A few days ago, there was a news report in The Economic Times about the Sebi planning to increase the contract size in futures and options (F&O, or effendo as it's generally called) trading on the stock exchanges. For the last 15 years, the contract size has been ₹2 lakh. Reportedly, the Sebi now wants it increased to ₹10 lakh. The contract size governs the minimum ticket size that a futures or options (F&O) trade has to be. By increasing the contract size, the Sebi would like to ensure that only rich traders trade in the F&O segment.
And why would the Sebi want to do that? The answer to this question lies in one of the many distortions that have crept into the Indian stock market ever since derivatives trading began. Derivatives, like futures and options, can be used to protect traders against risk, acting like an insurance policy. However, they can also be used to enhance risk and returns, effectively as an instrument that offers a chance of higher gains but also a high risk of huge losses, which could completely wipe out the investor's capital. In any case, even by cost inflation alone, the ₹2 lakh limit should have been enhanced long ago. The Sebi has been tardy in doing this and has allowed the real limit to effectively come down.
The problem is not with using futures and options as an instrument of hedging. The real problem is that almost every part of the equities trading industry is dedicated to getting customers into F&O trading. Practically every broker does this and certainly all stock exchanges have spared no effort in getting as many people to trade as speculatively as possible. This kind of institutional behaviour is certainly disappointing.

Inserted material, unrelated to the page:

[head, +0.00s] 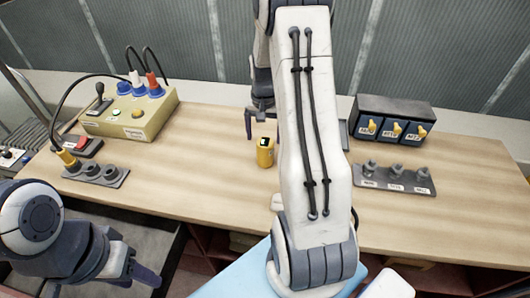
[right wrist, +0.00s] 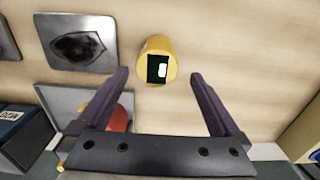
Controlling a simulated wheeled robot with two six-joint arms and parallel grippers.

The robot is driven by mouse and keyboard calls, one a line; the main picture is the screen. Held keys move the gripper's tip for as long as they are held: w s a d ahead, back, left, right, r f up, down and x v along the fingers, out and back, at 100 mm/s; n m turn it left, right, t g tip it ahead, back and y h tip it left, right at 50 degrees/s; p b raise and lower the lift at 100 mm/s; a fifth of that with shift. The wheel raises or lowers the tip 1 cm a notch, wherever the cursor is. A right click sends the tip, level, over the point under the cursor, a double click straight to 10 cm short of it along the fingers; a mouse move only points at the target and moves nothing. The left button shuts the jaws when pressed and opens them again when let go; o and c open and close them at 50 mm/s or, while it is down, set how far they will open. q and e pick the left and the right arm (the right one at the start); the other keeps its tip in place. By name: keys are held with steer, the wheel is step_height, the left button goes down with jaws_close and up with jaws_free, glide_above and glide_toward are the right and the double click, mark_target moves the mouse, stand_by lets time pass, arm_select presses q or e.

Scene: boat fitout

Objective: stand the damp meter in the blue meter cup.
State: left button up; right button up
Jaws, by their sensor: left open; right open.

The Sebi's reported move is based on the idea that traders who have more money can afford to take risks with highly speculative instruments, while others should not. Of course, brokers and stock exchanges are strongly opposed to what the Sebi has proposed because it means lower revenues and profits for them, although their official reasons talk about market liquidity, et cetera.
Readers must be familiar with futures and options. Since practically all of you deal with some brokerage or the other, you would definitely have had salespeople pitching these products to you. They would certainly have told you that all smart investors trade in futures and options and that those who don't do effendo are fools who are throwing away opportunities of making quick money.
No doubt, many of us would succumb to such talk and doing exciting things. Others may not have tasted the excitement of effendo but may have been tempted. For all such investors, Wealth Insight has a simple piece of advice: There's great value in boredom. If you are a long-term, fundamentally driven value investor, then you do not need derivatives even for the valid reason of risk reduction. These are inherently traders' devices. For long-term investors, conventional, boring approach of value investing and cost averaging are enough to manage risk.
As I said above, it takes a bit of effort to avoid the effendo pitch because your brokerage must be pitching it to you aggressively. Remember, low-key investing means very little profit for your broker. No doubt, your account manager would be under pressure to make you do something that would transfer more of your wealth from your pocket to your broker's.
However, this is something that we must resist. Even if the Sebi manages to resist pressure from the exchanges and increases the limit and even if you have enough money to trade in effendo, a serious and thoughtful investor must resist the temptation.